With ‘I Am Not The Crow’ in 2012, windings plumbed some thematically downbeat depths but managed to balance the murk and misanthropy with shimmering counterweights of spacey keys, drum tracks both deft and mammoth, and a feast of guitar sparring – not least the ever-evolving six-string explorations of frontman Steve Ryan. It was one of the year’s finest records, but aside from a split album with Land Lovers in 2014, things have been largely quiet on the recorded front from the Limerick quintet.
Recorded over three days in August of last year, the band’s fourth album seems an unhurried venture. Windings have nothing to prove to anyone – their raison d’être, at this point in their career, is to make their best attempt at capturing the sound of a band giving it their all onstage and getting the result to people’s ears. Despite the lengthy gap between albums, it’s a relief to hear that Ryan’s knack for masking shadow with light has remained intact, and snippets of violent imagery – be they oppressive or comedic – consistently feed into the overarching theme of trauma of the body and mind.
Ambivalence Blues is an auspicious start: “I think I’m starting to dislike this place…”, an Orwellian image of a boot to the face, then ultimately, the lyric that may well come to be one that Ryan will have people congratulating him on for years to come – “And when it comes to meeting new friends/ Try not to think of it as making up numbers for your funeral.” All this, buoyed on trilling high tones, wavering over a two-note motif with a steady march of ascendance at the instrumental coda. A jarring shouted intro about a botched attempt to fuck a bottle at Glen Hansard’s head suddenly follows with Boring, a cathartic punk rout from the man once known as Steveamanakick.
I’m Alarmed then hits the high notes, as well as a high point in the album. It glides along with a spacey electro-glam élan, hopping into double-time at the midway point before relaxing back into the bookend groove. Here especially, those shimmering synth notes of Patrick O’Brien seem more enmeshed with the guitars than previously evident on the band’s recordings. Where ‘I Am Not The Crow’ demonstrated a group locked into one another’s playing, ‘Be Honest And Fear Not’ is the same unit only now more at ease, letting the tracks open up to expand and contract with a more assured hand. It’s Windings at a place where the cogs in the machine just slip into place effortlessly – fluid and unified.
The Passing Of Sega is the album at its most playful – nostalgic 8-bit sonic shenanigans via synth and string – whereas Stray Dogs and You’re Dead take things down a much darker alley (“The stray dogs of my mortality tear at my ankles once again”). Nestled between the two, A Better Place is sunnier in sonic disposition, chiming into life like the intro to a girl group love-in. As the record winds down, it’s almost heartening to see Ryan’s ruminations on pain, anger and morbidity come to a close with Late Praise; still lamenting time lost, yet ultimately a man contentedly living in the present and looking to the future.

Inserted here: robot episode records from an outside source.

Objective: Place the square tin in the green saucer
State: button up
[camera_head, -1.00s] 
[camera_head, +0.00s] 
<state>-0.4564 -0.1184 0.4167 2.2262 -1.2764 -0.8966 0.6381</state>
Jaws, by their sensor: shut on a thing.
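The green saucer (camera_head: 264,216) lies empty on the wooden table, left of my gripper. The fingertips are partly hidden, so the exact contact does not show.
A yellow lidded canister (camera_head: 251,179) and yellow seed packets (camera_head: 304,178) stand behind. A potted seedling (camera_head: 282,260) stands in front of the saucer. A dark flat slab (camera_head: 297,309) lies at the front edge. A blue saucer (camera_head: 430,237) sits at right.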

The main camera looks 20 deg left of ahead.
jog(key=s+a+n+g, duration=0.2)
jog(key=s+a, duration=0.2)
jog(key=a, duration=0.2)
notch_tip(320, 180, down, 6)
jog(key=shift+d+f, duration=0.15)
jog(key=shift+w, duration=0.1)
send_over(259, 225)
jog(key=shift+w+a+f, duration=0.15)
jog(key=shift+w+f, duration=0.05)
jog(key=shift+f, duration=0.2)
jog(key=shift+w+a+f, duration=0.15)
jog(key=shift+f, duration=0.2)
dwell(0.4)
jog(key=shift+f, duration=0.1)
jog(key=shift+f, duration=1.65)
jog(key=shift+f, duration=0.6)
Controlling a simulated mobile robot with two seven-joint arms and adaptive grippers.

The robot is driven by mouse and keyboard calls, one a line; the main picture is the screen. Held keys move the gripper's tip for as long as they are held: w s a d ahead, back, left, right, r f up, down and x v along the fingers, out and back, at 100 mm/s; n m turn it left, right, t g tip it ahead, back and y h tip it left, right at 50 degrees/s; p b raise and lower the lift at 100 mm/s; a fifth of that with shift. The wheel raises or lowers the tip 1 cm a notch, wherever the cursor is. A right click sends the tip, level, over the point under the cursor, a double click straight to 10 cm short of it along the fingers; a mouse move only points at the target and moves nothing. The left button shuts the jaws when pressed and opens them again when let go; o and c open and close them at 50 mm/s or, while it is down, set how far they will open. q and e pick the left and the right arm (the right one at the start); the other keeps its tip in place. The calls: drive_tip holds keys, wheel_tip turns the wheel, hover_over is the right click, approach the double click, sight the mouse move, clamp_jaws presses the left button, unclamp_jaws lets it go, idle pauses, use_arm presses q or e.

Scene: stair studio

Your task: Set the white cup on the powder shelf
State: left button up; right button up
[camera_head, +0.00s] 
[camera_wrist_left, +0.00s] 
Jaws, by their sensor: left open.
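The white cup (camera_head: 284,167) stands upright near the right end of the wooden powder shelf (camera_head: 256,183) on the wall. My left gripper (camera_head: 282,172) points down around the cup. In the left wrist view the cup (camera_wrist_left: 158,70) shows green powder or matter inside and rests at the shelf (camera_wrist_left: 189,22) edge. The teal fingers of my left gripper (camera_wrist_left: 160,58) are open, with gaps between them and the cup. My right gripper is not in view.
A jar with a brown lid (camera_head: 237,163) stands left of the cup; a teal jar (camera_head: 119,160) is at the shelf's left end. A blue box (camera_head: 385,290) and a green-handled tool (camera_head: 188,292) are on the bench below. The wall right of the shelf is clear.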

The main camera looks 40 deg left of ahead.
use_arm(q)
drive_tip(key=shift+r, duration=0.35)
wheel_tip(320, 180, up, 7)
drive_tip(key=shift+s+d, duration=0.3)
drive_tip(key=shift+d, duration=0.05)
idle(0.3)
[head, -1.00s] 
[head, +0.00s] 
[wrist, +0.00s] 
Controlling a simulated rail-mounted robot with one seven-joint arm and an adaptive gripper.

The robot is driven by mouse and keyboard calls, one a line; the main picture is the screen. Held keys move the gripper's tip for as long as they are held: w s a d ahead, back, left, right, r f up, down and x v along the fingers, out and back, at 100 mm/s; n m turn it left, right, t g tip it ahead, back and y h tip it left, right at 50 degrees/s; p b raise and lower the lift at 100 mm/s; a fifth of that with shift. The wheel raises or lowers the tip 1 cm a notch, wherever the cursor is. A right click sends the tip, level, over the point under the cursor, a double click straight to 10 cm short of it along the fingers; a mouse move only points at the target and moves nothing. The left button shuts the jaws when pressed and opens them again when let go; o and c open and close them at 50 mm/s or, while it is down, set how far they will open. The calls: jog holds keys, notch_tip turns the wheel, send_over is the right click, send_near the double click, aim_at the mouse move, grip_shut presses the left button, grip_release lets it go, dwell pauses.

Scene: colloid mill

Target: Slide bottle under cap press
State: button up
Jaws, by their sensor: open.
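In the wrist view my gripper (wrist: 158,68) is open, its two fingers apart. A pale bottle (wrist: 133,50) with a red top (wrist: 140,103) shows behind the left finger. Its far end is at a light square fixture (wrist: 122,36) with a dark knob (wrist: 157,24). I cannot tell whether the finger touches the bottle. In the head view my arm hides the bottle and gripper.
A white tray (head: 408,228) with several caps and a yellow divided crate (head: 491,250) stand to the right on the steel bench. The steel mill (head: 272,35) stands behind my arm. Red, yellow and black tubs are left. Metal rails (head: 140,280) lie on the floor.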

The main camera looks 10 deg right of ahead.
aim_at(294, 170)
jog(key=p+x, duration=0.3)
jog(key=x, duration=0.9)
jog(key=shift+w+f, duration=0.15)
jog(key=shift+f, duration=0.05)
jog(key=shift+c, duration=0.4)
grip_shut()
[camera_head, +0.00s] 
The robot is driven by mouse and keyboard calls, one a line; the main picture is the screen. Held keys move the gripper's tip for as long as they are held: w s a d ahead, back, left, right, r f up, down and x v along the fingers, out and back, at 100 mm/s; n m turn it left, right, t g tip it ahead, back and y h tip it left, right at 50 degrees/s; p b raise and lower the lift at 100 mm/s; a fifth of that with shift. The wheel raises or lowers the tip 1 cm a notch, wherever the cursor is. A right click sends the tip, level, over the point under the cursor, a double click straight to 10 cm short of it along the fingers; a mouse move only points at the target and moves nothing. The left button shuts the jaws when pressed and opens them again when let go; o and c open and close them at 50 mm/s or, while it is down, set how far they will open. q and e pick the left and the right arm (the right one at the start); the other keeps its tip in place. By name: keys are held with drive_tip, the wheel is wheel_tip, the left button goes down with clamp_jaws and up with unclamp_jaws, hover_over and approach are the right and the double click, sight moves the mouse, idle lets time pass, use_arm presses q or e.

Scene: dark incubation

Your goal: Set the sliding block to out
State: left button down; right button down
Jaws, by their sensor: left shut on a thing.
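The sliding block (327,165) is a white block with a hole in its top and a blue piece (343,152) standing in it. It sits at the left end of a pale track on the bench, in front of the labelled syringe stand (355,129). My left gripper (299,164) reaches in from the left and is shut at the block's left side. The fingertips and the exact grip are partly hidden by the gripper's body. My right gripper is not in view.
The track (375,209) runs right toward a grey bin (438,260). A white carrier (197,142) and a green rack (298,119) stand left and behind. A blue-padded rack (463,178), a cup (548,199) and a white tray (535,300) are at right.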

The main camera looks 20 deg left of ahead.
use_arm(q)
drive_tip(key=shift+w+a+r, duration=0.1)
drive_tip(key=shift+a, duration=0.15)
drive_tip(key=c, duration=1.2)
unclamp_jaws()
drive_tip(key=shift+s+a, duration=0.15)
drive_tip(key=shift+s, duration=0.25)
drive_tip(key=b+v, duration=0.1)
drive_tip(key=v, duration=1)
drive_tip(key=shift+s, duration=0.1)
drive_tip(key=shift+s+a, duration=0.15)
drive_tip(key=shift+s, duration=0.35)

The album’s distinctly marked tracks puts paid to any notions that ‘Be Honest And Fear Not’ is following any kind of pattern, and each ensuing song inhabits its own space in the mix. On this outing Windings are stretching out, covering more ground than ‘I Am Not The Crow’s guitar-wrangling and powerhousing – as with that album, don’t be at all surprised to see this one coming up on the ‘Best Of ‘16’ lists.